Tennis is a Game - without the rules it would be mere smacking of balls and aimless running around.
Marketing is a Concept - without rules it would be aimless truck driving with goods in the back and colourful but meaningless artwork. "What should this poster be for? Eh, no, have no idea, let us do some cool pictures."
Both exists by rules.
Tennis is a stand-alone game, it entertains on its own. Marketing is not stand-alone, it's a play within a game. The game being business.
If you want another ball-game with balls, play squash.
If you want another ball-game with customers, create another game, start over, have the balls.
Did snowboarding grow from tweaks to skiing? Are half-pipes a result of a thorough analysis of downhill races?
Start over, do not tweak. Loose the current concepts, forget the rules.
Squash is not tennis. Different game, different name. Change the game, change the name.
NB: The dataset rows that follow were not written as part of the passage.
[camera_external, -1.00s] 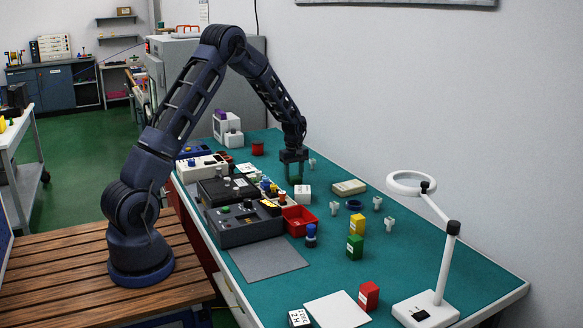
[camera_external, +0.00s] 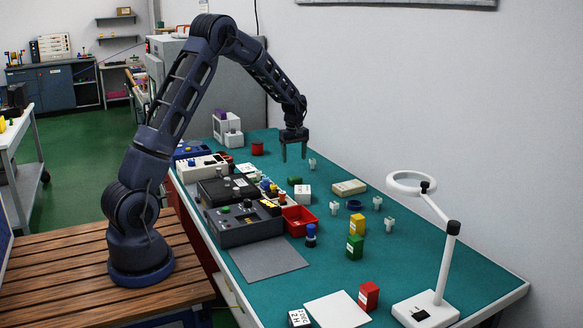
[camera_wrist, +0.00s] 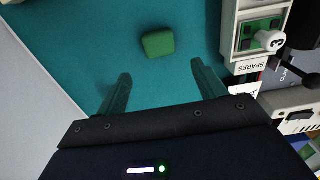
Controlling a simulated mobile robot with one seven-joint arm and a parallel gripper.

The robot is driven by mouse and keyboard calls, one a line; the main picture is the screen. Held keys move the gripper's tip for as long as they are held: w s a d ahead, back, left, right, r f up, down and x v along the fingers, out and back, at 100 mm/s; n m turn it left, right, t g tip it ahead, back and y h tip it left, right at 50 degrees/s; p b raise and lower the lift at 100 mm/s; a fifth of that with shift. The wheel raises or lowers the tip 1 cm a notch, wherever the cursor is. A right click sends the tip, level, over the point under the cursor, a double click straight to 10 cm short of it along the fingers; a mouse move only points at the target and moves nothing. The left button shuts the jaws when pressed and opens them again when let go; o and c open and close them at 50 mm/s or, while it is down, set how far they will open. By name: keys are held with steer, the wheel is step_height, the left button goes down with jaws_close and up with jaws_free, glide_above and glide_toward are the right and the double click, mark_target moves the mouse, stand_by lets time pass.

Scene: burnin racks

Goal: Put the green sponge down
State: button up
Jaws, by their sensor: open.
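Dark instrument boxes (camera_external: 243,223) line the left side. A cream box (camera_external: 349,187) and small white parts lie to the right. A ring-lamp (camera_external: 452,228) stands at the front right.

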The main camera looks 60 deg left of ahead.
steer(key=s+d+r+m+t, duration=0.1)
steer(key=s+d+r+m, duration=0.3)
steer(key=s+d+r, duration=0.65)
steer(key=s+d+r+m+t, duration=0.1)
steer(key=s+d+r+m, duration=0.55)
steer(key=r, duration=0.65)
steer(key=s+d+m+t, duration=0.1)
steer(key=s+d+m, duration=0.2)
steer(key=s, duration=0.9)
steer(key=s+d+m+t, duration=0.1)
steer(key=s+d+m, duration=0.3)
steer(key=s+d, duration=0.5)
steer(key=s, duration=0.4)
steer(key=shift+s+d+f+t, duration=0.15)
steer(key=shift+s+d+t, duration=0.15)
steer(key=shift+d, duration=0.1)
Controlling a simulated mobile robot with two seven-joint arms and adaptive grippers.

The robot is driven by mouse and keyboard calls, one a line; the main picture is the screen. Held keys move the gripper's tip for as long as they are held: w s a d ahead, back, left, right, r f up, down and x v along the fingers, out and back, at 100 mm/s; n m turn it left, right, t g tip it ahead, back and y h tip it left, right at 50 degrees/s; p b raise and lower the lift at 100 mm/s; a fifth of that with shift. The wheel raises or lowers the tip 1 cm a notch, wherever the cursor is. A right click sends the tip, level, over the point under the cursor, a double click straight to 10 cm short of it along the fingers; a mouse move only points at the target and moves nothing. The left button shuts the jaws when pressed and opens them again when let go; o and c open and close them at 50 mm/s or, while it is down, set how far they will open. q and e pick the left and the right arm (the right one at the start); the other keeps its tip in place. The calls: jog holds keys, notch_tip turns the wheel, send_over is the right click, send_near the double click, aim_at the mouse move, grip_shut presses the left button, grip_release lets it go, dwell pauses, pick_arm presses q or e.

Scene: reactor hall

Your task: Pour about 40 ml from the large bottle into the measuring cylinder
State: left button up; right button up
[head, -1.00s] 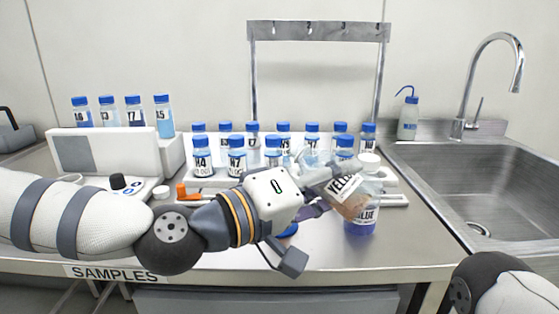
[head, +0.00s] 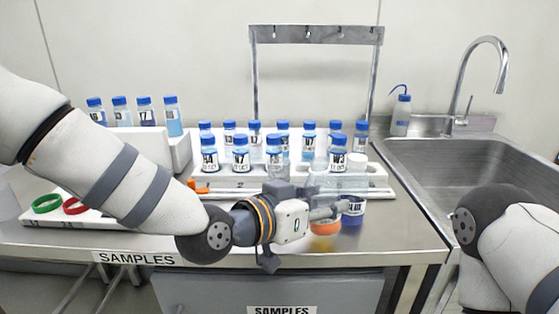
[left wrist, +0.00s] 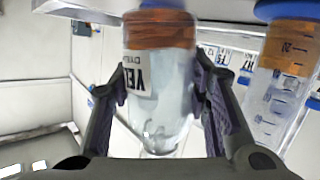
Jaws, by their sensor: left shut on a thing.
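The large bottle, labelled YELLOW, (head: 325,228) is held by my left gripper (head: 322,211) over the front of the bench. It is close to upright, with orange liquid at its bottom; I cannot tell whether it touches the bench. In the left wrist view both fingers close on the bottle (left wrist: 160,85) from either side. The measuring cylinder (left wrist: 285,80) stands beside it there, with orange liquid near its blue base. My right gripper is out of view; only part of that arm shows lower right.
A bottle labelled BLUE (head: 352,212) stands close behind and right of the held bottle. Several blue-capped bottles (head: 240,155) stand in a rack behind. Green (head: 46,203) and red rings lie at left. The sink (head: 455,165) is at right.

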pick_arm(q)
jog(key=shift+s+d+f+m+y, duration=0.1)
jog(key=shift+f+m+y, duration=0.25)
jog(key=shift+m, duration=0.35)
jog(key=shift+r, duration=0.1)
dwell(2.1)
New game for customer fulfilment? Start with the game-, eh, concept-names. Throw away the words marketing, branding, management. That's a good start. Clean sheets, fresh crayons, no rules-sets, no concepts, no nothing, just a need to fulfil, a clear purpose.
Then we can get somewhere. Look for other ways to fulfil the need.
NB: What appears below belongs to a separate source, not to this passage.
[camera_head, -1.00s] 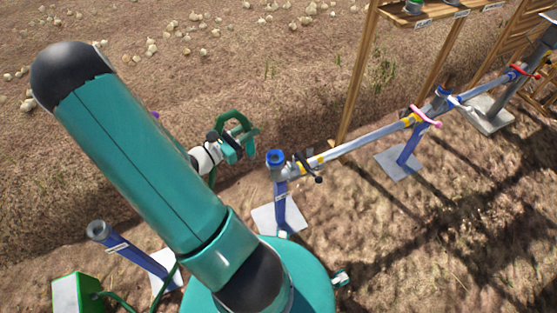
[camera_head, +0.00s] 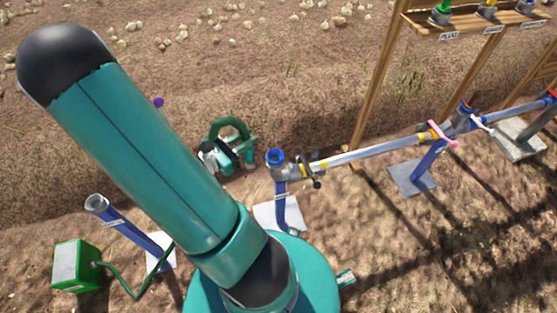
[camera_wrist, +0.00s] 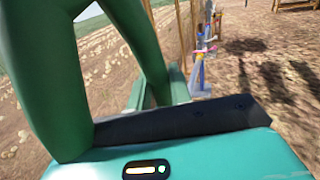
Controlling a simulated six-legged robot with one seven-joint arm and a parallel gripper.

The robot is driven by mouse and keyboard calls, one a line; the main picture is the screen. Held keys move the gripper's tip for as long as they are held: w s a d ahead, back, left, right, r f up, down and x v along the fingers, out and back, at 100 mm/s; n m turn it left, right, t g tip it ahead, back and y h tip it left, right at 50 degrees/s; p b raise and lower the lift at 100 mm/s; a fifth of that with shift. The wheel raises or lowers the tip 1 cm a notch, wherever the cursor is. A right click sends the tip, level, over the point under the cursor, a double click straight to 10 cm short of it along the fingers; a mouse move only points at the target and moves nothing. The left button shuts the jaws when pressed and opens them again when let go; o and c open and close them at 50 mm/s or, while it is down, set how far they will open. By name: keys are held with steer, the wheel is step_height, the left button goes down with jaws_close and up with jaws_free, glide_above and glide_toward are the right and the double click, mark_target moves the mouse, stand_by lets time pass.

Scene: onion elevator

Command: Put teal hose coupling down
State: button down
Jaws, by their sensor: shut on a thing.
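A green hose loop (camera_head: 230,126) arcs over my gripper (camera_head: 242,150) in the head view, just left of the blue-topped pipe stand. My gripper is shut on the hose's coupling and holds it above the soil. The coupling is small and largely hidden by the fingers, so its exact tilt cannot be told. In the wrist view the green hose (camera_wrist: 145,45) curves large and close across the left and middle, and hides much of the fingers and the coupling.
A blue-topped pipe stand (camera_head: 277,160) begins a grey pipeline (camera_head: 375,150) running right, with clamps. A tilted blue post (camera_head: 125,228) stands lower left, near a green box (camera_head: 76,265) with a hose. A wooden shelf (camera_head: 480,25) is upper right. Bare soil lies behind.

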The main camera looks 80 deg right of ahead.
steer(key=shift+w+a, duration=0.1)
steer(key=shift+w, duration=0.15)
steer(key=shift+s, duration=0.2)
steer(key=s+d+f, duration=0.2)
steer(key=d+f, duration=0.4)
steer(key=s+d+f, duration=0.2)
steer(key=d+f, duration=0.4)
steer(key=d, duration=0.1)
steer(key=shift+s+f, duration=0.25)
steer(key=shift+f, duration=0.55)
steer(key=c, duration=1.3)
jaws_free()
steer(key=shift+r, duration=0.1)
Could there be better ways? Why bother?
Look to reality - how we run business, how we market, how we manage. All old, very old rule-sets.
Concepts rarely questioned, only the way they're done, by the rules.
Rules tweaked constantly by thousands of articles, books, seminars every year, gazillions of dollars spent at consultancy firms and academia for ages. With what result? Not much. Zip, nada, really.
Changing, tweaking a rule or two within a rule-set is like applying a rubber band. Stretch... snap. Back to start.
For some real results - dump the concepts, loose the rules.